Mato Grosso do Sul também possui uma grande produção de soja na região sul do estado, nos municípios de Maracaju, Dourados e Ponta Porã. A ferrovia EF-485, que ligará Maracaju (MS) à Cascavel (PR), foi definida para facilitar o escoamento da produção de soja dessa região aos portos de Paranaguá (PR) e Porto Murtinho (MS).

A ferrovia EF-170, entre Cuiabá (MT) e Santarém (PA), foi concebida para transportar soja e milho produzidos no norte de Mato Grosso para os portos do norte do país, principalmente nos terminais instalados no distrito de Miritituba, localizado no município de Itaituba (PA). O traçado desta ferrovia, também conhecida como Ferrogrão, é um pouco menor atualmente, interligando Sinop (MT) e Miritituba.

O planejamento das ferrovias realizado atualmente está limitado, principalmente, ao agronegócio exportador. Os traçados das ferrovias do PNV indicavam que não é prioridade interligar as regiões de maior atividade econômica do Brasil. Esta monofuncionalidade, verificada na concepção, projeto, construção e operação do sistema ferroviário nacional, leva à discussão sobre o real papel das ferrovias no pais. Como serviço público, deveria atender os interesses da coletividade, maximizando o número de usuários, a variedade de cargas e as regiões atendidas.

A Lei nº 5.917, de 10 de setembro de 1973, que tratava do PNV, foi revogada pela Lei das Ferrovias, de nº 14.273, de 23 de desembro de 2021.

Planejamento dos sistemas de transportes (2)

A partir da Constituição da República Federativa do Brasil de 1988, o país passou a contar com uma série de instrumentos de planejamento que, teoricamente, possibilitariam a aplicação mais adequada e justa dos orçamentos públicos. Todos os investimentos previstos precisam fazer parte do Orçamento Geral da União, cujos dispêndios são orientados e realizados através da Lei do Plano Plurianual (PPA), Lei de Diretrizes Orçamentárias (LDO) e Lei Orçamentária Anual (LOA).

O processo de definição dos orçamentos começa com o levantamento das necessidades de governos (federal, estadual e municipal), empresas e sociedade civil organizada. Em seguida, diversos estudos e planos são elaborados e utilizados para orientar os PPA, LDO e LOA, formando um conjunto de ações e obras a serem realizadas.

Apesar destes instrumentos, a execução dos planos e orçamentos previstos sempre foi um grande desafio, com dificuldades de todos os tipos. Diversos programas e aparatos regulatórios foram criados nas últimas décadas como tentativa de viabilizar a construção das infraestruturas.

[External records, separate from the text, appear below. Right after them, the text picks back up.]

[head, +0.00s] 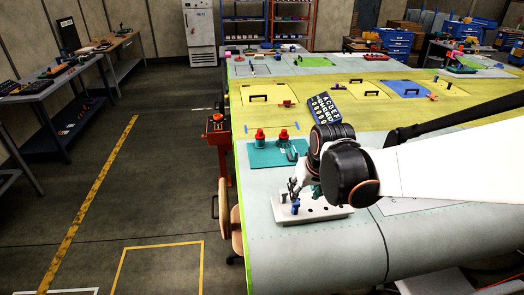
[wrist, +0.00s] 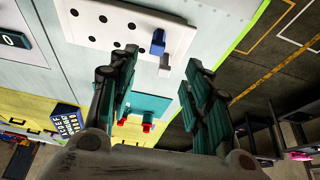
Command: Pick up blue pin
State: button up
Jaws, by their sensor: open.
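A blue pin (wrist: 158,42) stands in a white plate (wrist: 95,22) with several dark holes. In the wrist view it lies just beyond my fingertips, between the two fingers. In the head view the blue pin (head: 295,207) shows near the left end of the white plate (head: 330,211). Whether a finger touches the pin cannot be told.
A teal mat (head: 262,157) with two red-topped pieces (head: 283,135) lies behind the plate. A dark lettered panel (head: 324,109) stands beyond my arm. The wing's left edge is close to the plate, with floor beyond. An orange stand (head: 217,135) is beside that edge.

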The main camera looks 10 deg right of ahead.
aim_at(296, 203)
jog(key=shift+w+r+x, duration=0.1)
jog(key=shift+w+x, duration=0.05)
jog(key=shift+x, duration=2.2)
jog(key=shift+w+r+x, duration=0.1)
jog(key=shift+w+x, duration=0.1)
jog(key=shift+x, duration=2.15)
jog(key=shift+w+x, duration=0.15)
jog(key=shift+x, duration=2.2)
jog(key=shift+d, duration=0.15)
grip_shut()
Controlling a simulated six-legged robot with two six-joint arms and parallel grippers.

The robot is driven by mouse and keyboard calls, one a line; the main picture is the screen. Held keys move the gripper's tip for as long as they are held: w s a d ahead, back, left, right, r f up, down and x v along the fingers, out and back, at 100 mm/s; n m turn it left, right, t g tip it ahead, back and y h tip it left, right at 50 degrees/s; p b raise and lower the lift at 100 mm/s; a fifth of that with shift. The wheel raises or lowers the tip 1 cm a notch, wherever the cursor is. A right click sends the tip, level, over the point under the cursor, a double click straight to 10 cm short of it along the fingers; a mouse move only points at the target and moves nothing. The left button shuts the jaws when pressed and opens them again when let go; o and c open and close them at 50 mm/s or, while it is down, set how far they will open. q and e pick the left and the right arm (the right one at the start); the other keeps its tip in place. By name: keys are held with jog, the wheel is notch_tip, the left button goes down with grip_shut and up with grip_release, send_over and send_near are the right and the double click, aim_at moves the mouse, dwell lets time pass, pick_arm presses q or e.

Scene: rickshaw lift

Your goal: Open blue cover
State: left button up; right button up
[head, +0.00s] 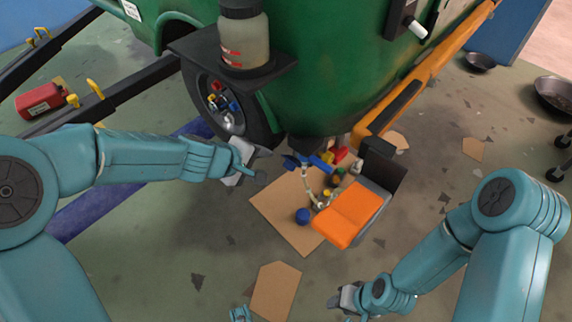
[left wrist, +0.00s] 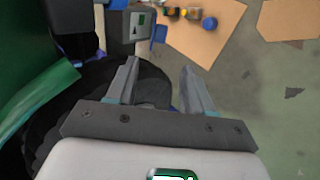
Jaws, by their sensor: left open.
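A blue piece (head: 320,164), possibly the blue cover, shows under the green rickshaw body among small coloured fittings. A blue part (left wrist: 160,32) also shows beside a grey box in the left wrist view. A round blue cap (head: 302,216) sits lower, over the cardboard, and shows in the left wrist view (left wrist: 209,23). I cannot tell which is the cover. My left gripper (head: 262,165) is open and empty beside the black wheel, left of these blue parts and apart from them. My right gripper (head: 338,299) is low at the front, its jaws unclear.
The green rickshaw body (head: 330,70) and wheel (head: 228,105) crowd the left gripper. An orange-topped seat (head: 350,214) stands right of the fittings. Cardboard (head: 275,205) lies on the floor.

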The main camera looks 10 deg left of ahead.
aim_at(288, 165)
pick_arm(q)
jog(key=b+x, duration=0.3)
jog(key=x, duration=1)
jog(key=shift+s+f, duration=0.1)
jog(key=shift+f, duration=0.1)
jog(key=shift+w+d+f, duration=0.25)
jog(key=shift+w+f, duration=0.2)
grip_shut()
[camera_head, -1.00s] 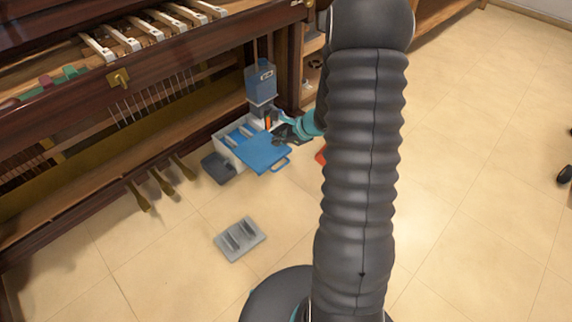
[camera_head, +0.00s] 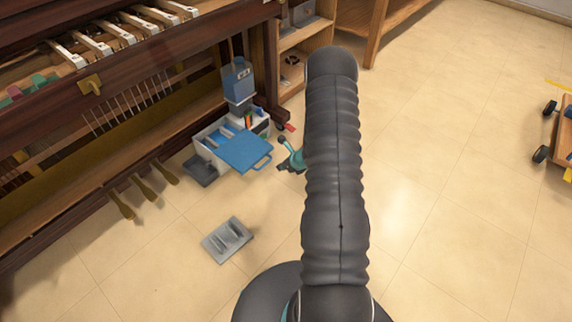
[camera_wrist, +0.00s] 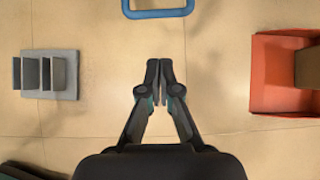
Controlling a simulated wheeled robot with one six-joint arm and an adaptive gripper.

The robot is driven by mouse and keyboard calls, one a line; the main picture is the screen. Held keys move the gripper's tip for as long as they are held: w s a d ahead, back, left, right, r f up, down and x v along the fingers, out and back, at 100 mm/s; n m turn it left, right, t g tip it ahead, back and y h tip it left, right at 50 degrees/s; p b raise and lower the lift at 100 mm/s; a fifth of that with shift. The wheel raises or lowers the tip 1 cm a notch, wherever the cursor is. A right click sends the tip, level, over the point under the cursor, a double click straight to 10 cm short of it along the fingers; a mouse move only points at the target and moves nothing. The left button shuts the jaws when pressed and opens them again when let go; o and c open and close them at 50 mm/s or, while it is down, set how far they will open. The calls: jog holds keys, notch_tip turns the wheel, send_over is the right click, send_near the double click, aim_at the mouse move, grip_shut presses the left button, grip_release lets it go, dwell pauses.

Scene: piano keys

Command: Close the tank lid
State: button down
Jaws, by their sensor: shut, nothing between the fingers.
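The tank (camera_head: 217,160) is a white and grey box with blue inside, on the floor by the piano. Its blue lid (camera_head: 243,151) is flat, lies tilted over the box's front side, and has a loop handle (camera_head: 263,162). The blue handle also shows at the top of the wrist view (camera_wrist: 158,13). My gripper (camera_head: 283,168) is just right of the handle, low over the floor and apart from it. In the wrist view my gripper (camera_wrist: 159,65) has its fingertips together, with nothing between them. My arm hides part of the floor beyond it.
A grey slotted block (camera_head: 228,240) lies on the floor; it also shows in the wrist view (camera_wrist: 62,75). A red-orange tray (camera_wrist: 275,78) is at right in the wrist view. A blue device (camera_head: 238,80) stands behind the tank. Brass pedals (camera_head: 143,186) jut from the piano (camera_head: 120,110).

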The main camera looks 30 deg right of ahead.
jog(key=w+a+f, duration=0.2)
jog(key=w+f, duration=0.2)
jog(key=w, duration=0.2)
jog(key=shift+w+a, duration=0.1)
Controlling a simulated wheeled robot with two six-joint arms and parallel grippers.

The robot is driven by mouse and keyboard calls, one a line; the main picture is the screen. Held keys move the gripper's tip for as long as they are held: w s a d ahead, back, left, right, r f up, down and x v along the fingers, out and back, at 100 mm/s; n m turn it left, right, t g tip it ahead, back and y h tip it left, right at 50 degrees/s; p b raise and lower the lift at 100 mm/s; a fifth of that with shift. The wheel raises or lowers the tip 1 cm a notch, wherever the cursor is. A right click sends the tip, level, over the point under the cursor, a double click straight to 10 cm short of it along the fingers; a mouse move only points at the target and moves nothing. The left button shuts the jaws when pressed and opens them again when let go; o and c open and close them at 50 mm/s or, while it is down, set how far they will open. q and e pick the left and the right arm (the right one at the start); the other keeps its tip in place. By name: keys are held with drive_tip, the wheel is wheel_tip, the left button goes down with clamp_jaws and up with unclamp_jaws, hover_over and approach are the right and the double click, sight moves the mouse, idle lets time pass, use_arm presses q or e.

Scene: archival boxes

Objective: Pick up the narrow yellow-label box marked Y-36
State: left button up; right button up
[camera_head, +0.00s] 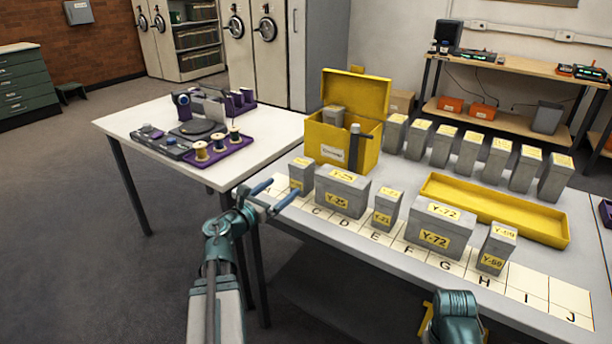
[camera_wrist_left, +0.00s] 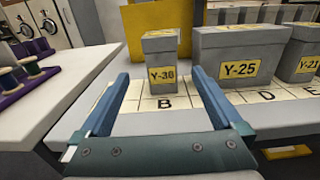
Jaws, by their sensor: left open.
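The narrow grey box with a yellow label (camera_head: 301,172) stands upright at the left end of the front row. In the left wrist view this box (camera_wrist_left: 160,62) stands on the cell marked B, and its label seems to read Y-36. My left gripper (camera_head: 279,190) is open and empty in front of the box, at the table's left front edge. In the left wrist view its two blue fingers (camera_wrist_left: 160,78) point toward the box, with a gap between them and the box in line with that gap.
An open yellow box (camera_head: 336,148) stands behind, and a yellow tray (camera_head: 497,218) lies to the right. The lettered strip is bare near I and J.

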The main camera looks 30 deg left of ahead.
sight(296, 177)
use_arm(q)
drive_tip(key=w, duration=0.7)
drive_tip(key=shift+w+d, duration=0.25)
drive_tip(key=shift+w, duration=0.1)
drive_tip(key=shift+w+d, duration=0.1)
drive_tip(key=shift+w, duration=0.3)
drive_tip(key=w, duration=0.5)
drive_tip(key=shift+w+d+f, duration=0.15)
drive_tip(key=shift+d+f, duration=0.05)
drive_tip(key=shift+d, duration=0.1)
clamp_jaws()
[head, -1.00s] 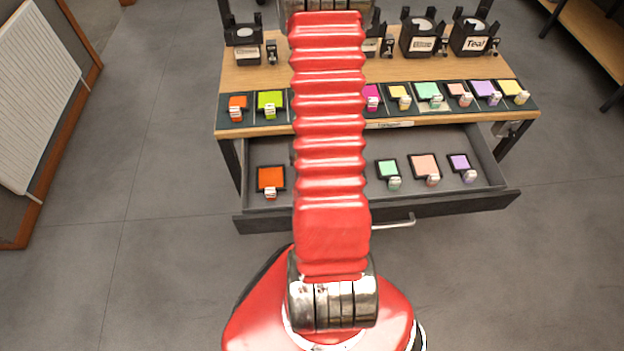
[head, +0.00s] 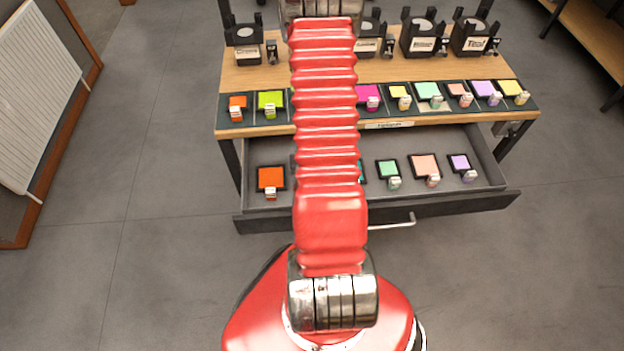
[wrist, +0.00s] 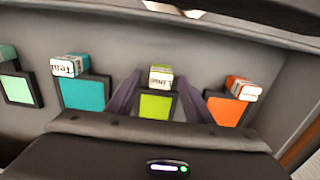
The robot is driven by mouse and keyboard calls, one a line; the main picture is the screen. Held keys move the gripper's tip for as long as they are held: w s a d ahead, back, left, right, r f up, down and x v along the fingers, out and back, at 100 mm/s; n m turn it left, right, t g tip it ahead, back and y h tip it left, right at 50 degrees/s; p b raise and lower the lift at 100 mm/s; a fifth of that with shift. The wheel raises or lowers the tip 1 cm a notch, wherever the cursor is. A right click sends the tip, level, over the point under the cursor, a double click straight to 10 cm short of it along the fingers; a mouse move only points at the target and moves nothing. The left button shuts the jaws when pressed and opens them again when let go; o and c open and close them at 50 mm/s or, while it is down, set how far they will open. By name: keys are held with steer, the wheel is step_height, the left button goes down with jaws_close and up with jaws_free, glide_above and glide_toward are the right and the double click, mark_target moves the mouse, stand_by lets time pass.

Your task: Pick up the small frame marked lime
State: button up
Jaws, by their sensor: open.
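In the wrist view a lime frame (wrist: 156,106) with a black border lies in the open drawer. A pale label block (wrist: 160,78) with a lime top stands at its far edge; its writing is too small to read. My gripper (wrist: 158,92) is open, with one dark finger on each side of this frame; I cannot tell whether they touch it. In the head view my red arm hides the gripper and this frame. Another lime frame (head: 271,102) sits on the bench top, left of my arm.
In the drawer, a teal frame (wrist: 84,94) and an orange frame (wrist: 226,111) flank the lime one closely. Mint (head: 388,169), peach (head: 424,165) and lilac (head: 460,162) frames lie farther right. The drawer's front wall (head: 440,206) stands near my base. Black holders (head: 422,37) line the bench.

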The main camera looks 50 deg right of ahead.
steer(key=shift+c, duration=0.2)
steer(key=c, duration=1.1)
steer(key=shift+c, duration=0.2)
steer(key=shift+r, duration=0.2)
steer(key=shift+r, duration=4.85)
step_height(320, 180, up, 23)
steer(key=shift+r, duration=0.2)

Por não contar com recursos suficientes e para garantir que os projetos do PPA fossem efetivamente realizados, o Governo Federal criou a Parceria Público-Privada (PPP), instituída pela Lei nº 11.079, de 30 de dezembro de 2004. Em 2007, foi criado o Plano Nacional de Logística e Transportes (PNLT), que tem como objetivo principal retomar o processo de planejamento com base científica no país.

Em resposta à pressão de grande parte de setores empresariais que cobravam um crescimento econômico maior e semelhante ao de outros países ditos emergentes, foi criado o Programa de Aceleração do Crescimento (PAC), através do Decreto nº 6.025, de 22 de janeiro de 2007.

O Governo Federal lançou, em 15 de agosto de 2012, o Programa de Investimento em Logística (PIL), tendo como objetivo ampliar os investimentos em infraestrutura rodoviária, ferroviária, hidroviária, portuária e aeroportuária.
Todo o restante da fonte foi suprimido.